Lush and Lyrical, or Compact and Succinct?  Stark or Subtle?  So many possible ways to write, and so many examples of how each style can be successful - or disastrous.  Tom Lehrer said it well in his song "Bright College Days" with the line "Soon we'll be sliding down the razor blade of life", which is just as applicable to the perilous task of writing as it is to life in general.

Writing groups are an excellent place to examine the possibilities.  A prompt is set out for consideration; each writer makes their own interpretation of the concept and then launches that idea on a distinct course.  The end results can be quite different in theme and style, and are always a lesson in how our own interpretation and methods are not the only ones that work.

It is often said that writers should read - widely and continuously - to broaden our understanding and knowledge, and as an aid to our future writing efforts. As if I need such an excuse to buy books, new or second hand - and as for those hours when I am working on the returns desk, well, my bag going home from work is always a lot heavier than it was going to work.  Where to put them, when I get home, is another question altogether - especially since (imagine a deep sigh at this point) a rearrangement of the furniture has somehow left me with fewer bookshelves than before.

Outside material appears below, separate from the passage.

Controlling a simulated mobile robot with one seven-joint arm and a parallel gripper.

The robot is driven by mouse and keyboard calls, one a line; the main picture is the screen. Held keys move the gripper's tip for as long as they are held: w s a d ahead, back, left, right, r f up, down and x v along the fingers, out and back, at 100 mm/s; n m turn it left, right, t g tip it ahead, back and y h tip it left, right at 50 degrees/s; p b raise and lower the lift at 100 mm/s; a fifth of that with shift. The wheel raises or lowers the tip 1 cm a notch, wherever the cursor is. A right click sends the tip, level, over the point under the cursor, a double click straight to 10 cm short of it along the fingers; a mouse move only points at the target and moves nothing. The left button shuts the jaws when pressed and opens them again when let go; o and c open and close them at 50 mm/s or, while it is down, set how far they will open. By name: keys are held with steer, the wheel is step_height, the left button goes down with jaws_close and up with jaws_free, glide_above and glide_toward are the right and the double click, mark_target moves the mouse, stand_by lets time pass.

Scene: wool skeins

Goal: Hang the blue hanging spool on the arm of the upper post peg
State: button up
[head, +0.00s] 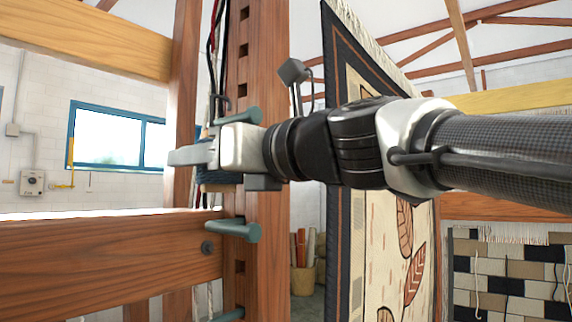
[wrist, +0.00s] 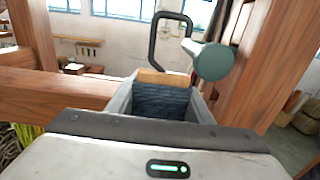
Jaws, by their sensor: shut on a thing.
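My gripper (head: 188,156) is shut on the blue hanging spool beside the wooden post. In the head view, a strip of the spool's blue yarn (head: 220,178) shows below the gripper; the rest is hidden. In the wrist view, the blue spool (wrist: 160,101) sits between the fingers, with a wooden end and a dark wire hook (wrist: 153,45) rising above it. The upper post peg (head: 239,115), grey-green, sticks out just above my gripper. Its round end (wrist: 212,61) is right of the hook in the wrist view and overlaps it; I cannot tell whether they touch.
A lower peg (head: 233,230) of the same colour sticks out below my gripper. The wooden post (head: 258,200) stands close behind, and a thick beam (head: 110,262) runs left below. A hanging rug (head: 375,240) stands to the right. Open space lies left of the gripper.

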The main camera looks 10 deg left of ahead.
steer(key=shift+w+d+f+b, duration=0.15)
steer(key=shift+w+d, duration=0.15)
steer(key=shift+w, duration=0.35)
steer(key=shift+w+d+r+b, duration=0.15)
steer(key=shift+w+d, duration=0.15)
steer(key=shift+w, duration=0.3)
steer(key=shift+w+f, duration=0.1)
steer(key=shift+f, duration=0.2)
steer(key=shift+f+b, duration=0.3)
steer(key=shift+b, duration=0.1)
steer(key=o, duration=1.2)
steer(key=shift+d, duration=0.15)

There are other places to seek inspiration - the lyrics of some of the great songs of the 60's and 70's for example, are fine poetry in their own right, and poetry at its best shows how a few words can be loaded with meaning of great breadth and depth.  I have always envied people who can write lines like this, from "Hotel California".....    "there she stood in the doorway, I heard the mission bells"

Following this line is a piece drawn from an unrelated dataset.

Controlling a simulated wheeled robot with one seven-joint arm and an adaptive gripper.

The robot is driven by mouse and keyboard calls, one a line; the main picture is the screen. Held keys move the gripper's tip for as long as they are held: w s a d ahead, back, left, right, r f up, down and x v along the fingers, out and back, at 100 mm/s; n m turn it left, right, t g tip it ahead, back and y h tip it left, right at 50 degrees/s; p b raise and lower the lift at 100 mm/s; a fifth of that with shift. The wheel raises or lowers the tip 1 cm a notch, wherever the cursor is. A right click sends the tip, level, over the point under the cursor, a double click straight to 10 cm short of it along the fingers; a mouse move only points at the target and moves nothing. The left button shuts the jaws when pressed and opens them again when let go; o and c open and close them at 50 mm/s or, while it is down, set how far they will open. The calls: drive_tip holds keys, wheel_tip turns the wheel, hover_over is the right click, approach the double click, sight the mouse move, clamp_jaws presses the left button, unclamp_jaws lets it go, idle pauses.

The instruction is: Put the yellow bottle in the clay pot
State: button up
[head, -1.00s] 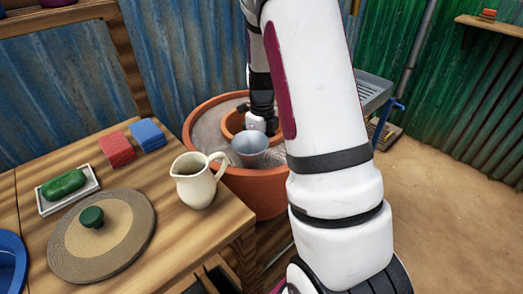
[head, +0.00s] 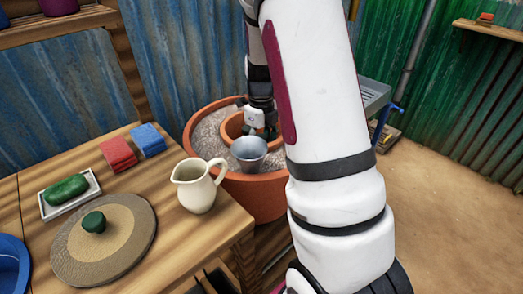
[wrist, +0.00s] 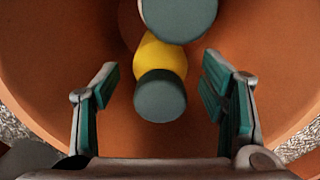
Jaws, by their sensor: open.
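The yellow bottle (wrist: 161,58) with a dark grey-green cap (wrist: 160,95) is inside the inner clay pot in the wrist view. The inner clay pot (wrist: 55,60) has an orange-brown wall and shows in the head view (head: 232,126) set in gravel within a larger clay pot (head: 255,190). My gripper (wrist: 160,95) is open, with one green-padded finger on each side of the bottle's cap and gaps between. In the head view my gripper (head: 262,132) is over the inner pot. The bottle is hidden there.
A second dark cap (wrist: 180,12) is beside the yellow bottle, at the top of the wrist view. A grey cup (head: 249,153) stands at the pot's near side. A cream jug (head: 198,186) and a round lid (head: 104,243) are on the wooden table (head: 200,238).

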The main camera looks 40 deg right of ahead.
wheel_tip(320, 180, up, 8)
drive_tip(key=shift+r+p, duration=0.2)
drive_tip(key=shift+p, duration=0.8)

A few words that bring to me a wave of images, sounds, and smells - especially after the opening lines......   "On a dark desert highway, cool wind in my hair, warm smell of colitas rising up through the air"

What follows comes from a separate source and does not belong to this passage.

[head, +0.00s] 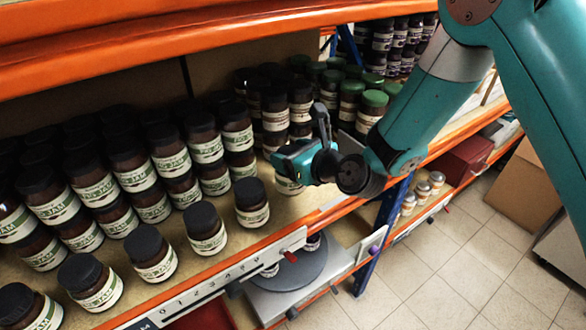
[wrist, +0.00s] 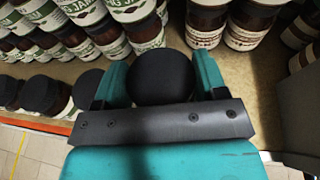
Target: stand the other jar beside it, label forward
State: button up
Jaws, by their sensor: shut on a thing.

Billy Joel sets a mood and place concisely - "It's nine o'clock on a Saturday, the regular crowd shuffles in.  There's an old man sitting next to me, making love to his tonic and gin"

That regular crowd certainly does not sound like much fun at all - perhaps if they had danced in, or charged in, or tangoed in, or marched in, or, well, you get the picture.  There are so many ways to move into or through a space, or to look at someone or some thing, or to put a glass down, or to pick up a weapon.

How many different ways could a person enter a bar?  A thesaurus will give us some idea, but so will poetry, and Billy Joel, and The Rolling Stones, and so many others.

I've largely finished the first draft of a novel I'm working on.  It was done by trying to charge along, getting the story down, and then doubling back to sort out the continuity, and add in hints, clues, and characters that might add to the integrity of the tale.  Some of the writing was sharp and interesting - much of it is still in a bland state; descriptive, without attaining any great literary heights.

So it is time to start on the second draft, and the best way I can think of doing that is to take a scene such as the protagonist entering the bar of the small town pub that is close to the center of the story, and rewriting it in different styles until one jumps up and grabs me by the throat. How do you attack this problem?